Data entries

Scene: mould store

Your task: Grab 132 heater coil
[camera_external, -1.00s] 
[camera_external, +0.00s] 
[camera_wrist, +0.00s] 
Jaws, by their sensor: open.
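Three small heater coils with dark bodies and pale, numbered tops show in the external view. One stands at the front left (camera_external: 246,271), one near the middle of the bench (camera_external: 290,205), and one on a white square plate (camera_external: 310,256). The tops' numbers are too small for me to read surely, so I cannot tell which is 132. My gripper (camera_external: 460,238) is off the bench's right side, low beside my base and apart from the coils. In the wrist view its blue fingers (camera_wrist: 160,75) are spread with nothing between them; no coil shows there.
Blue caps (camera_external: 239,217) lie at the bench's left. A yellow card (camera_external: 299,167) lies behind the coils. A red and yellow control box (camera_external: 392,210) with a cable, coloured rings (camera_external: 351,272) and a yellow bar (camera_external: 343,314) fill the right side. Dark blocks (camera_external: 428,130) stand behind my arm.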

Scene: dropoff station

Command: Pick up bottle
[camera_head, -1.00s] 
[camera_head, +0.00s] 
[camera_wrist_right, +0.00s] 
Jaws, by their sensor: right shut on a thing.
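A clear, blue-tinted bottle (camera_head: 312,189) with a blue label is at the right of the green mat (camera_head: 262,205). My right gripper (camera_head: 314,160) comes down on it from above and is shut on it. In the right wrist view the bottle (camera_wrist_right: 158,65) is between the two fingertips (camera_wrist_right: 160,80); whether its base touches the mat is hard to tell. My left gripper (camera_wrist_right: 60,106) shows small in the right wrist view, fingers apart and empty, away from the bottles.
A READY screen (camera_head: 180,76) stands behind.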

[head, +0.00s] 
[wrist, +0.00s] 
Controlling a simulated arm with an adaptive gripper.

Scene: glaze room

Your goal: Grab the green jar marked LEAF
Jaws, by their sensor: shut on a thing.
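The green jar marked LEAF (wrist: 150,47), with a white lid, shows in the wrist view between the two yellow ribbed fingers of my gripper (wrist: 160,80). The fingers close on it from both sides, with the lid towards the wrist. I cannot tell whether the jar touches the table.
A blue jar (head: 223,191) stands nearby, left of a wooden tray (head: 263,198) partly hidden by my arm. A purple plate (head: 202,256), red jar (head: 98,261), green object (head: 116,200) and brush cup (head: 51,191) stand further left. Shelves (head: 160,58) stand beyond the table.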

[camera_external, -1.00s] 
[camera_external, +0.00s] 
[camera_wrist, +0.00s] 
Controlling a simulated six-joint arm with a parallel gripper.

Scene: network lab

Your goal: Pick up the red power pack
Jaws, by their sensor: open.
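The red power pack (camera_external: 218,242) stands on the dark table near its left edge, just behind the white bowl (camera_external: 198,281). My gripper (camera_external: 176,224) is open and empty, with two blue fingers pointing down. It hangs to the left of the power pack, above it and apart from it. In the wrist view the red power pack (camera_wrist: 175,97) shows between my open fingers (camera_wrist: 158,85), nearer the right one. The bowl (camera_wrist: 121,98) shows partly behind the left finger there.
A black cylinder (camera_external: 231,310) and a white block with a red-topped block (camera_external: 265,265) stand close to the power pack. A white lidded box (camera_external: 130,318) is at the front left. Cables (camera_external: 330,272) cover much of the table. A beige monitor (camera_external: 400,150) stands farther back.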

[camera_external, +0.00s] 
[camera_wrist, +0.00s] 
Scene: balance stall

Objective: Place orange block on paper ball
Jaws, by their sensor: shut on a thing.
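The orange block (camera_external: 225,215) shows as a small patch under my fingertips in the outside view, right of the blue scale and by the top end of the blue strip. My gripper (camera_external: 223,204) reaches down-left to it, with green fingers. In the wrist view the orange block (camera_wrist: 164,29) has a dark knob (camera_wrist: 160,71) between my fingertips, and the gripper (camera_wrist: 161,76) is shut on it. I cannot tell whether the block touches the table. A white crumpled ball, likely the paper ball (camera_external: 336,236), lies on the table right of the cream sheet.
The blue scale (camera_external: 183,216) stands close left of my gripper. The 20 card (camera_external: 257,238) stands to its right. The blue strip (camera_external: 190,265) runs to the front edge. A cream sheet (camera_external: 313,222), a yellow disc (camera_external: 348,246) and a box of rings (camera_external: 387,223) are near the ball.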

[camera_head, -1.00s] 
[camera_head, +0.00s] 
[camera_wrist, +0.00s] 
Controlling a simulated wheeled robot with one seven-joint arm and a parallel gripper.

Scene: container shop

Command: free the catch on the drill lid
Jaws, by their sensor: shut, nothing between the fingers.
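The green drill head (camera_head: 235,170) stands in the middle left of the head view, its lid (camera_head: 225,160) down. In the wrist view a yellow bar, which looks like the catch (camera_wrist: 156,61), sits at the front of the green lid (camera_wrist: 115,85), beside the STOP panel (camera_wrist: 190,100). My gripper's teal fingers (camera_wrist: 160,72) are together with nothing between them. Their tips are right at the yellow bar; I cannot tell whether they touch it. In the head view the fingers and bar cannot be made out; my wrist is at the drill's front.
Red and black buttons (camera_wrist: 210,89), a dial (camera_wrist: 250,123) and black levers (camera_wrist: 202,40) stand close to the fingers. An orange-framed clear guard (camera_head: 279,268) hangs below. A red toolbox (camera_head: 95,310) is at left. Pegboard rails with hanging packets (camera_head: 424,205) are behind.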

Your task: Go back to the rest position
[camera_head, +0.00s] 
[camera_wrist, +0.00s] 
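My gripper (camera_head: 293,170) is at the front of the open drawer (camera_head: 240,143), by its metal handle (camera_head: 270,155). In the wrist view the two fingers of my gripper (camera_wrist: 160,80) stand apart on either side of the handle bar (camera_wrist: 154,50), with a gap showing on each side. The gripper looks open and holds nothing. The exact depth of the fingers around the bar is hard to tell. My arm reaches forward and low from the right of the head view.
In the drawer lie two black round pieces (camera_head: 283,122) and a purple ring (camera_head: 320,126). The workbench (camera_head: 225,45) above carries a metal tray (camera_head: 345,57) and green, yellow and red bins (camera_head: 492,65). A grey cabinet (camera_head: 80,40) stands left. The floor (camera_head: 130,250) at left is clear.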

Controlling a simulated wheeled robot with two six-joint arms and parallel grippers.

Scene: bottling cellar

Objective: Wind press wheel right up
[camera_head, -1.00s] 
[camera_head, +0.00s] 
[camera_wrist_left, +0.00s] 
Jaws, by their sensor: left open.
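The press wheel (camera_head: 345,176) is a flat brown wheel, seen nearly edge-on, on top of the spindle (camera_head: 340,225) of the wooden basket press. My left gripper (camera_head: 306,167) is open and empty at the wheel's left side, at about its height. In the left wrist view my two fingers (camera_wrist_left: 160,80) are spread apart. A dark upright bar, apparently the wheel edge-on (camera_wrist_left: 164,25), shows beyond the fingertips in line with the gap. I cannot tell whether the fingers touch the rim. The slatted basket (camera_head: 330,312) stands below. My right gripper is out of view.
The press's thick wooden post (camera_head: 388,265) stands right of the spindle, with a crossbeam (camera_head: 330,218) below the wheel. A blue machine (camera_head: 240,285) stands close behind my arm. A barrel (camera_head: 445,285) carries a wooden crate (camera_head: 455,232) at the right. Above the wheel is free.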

Description of the task
Isolate each line of the listing above that includes "joint". Copy it.

Right answer
Controlling a simulated six-joint arm with a parallel gripper.
Controlling a simulated wheeled robot with one seven-joint arm and a parallel gripper.
Controlling a simulated wheeled robot with two six-joint arms and parallel grippers.

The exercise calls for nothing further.